Le ciel peut attendre : Ascenseur pour le Paradis.

Le ciel peut attendre - Film de Ernst Lubitsch, 1943.

Dans un bureau immense est installée son Excellence, le Diable en personne, qui accueille les nouveaux venus pour leur indiquer leur destination finale. L’ascenseur les conduira soit en haut, vers le Paradis, soit en bas vers les enfers. Un vieil homme, Henry Vancleve, se présente et raconte sa vie bourgeoise, frivole, dominée par son amour des femmes, mais surtout de sa femme, Martha.



Le film se déroule sous la forme d’une chronique présentant divers moments de la vie d’Henry lors de ses anniversaires les plus marquants.
Inexorablement, le temps passe, parsemant de cheveux blancs et ridant l’éternel séducteur. Arrivé à ses 50 ans, il s’interroge. Peut-il encore séduire ?
Le temps passe encore, l’entrainant jusqu’au terme de sa vie, qu’il quittera sur un sourire et après avoir profité d’un dernier délicieux repas d’Anniversaire.
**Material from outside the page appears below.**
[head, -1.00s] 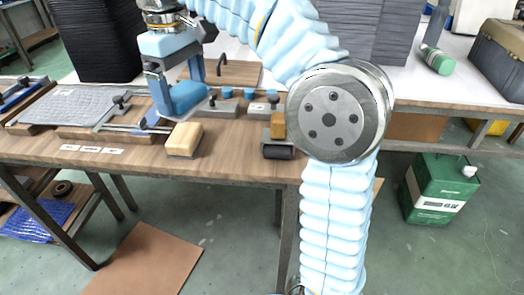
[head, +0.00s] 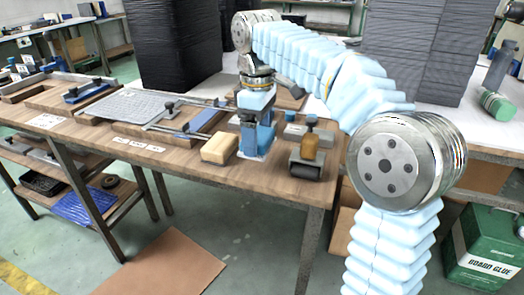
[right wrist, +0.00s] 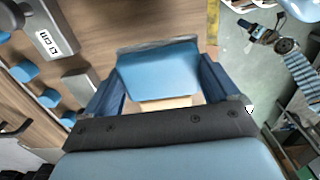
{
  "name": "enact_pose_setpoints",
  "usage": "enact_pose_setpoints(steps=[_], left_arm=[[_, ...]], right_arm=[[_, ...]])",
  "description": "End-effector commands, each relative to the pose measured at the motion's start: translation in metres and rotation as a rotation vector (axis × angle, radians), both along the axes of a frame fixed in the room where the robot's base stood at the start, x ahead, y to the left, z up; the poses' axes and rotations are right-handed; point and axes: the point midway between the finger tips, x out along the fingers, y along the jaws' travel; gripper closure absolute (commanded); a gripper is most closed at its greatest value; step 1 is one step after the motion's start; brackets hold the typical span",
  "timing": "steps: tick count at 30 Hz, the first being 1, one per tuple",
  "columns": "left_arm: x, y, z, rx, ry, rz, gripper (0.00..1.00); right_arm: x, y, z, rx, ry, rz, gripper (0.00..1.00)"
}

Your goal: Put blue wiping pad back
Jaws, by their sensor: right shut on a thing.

Personnage frivole et menteur, Henry éveille cependant dès le début du film la bienveillance du spectateur. Lorsque vieillard, il se présente humblement à la porte des enfers, il déclare que sa vie entière n’a été qu’une faute mais il ne sera peut-être pas accepté aux enfers et n’ose pas se présenter à la porte du Paradis. Les mensonges du personnage sont maladroits, ses infidélités et tentatives de séduction ne vont guère loin, tout le ramenant à sa femme.
Et lorsqu’à la mort de celle-ci, il se sent seul et sort se distraire toutes les nuits, la simple vision d’un ouvrage de la bibliothèque le ramène à ses souvenirs et le rend honteux d’avoir seulement pensé qu’il pourrait oublier sa chère Martha.
Dans le rôle d’Henry, Don Amèche est parfait, interprétant de façon convaincante le personnage à tous les âges de sa vie d’adulte.
Don Amèche a eu une carrière d’une longueur exceptionnelle ; de 1935 à 1954, il tournera une quarantaine de films avant une traversée du désert durant les années 60-70.
Suite à Un fauteuil pour deux de Landis (1983) puis Cocoon de Ron Howard (1984), sa carrière sera relancée, à 75 ans et il tournera films et téléfilms jusqu’à sa mort en 1993.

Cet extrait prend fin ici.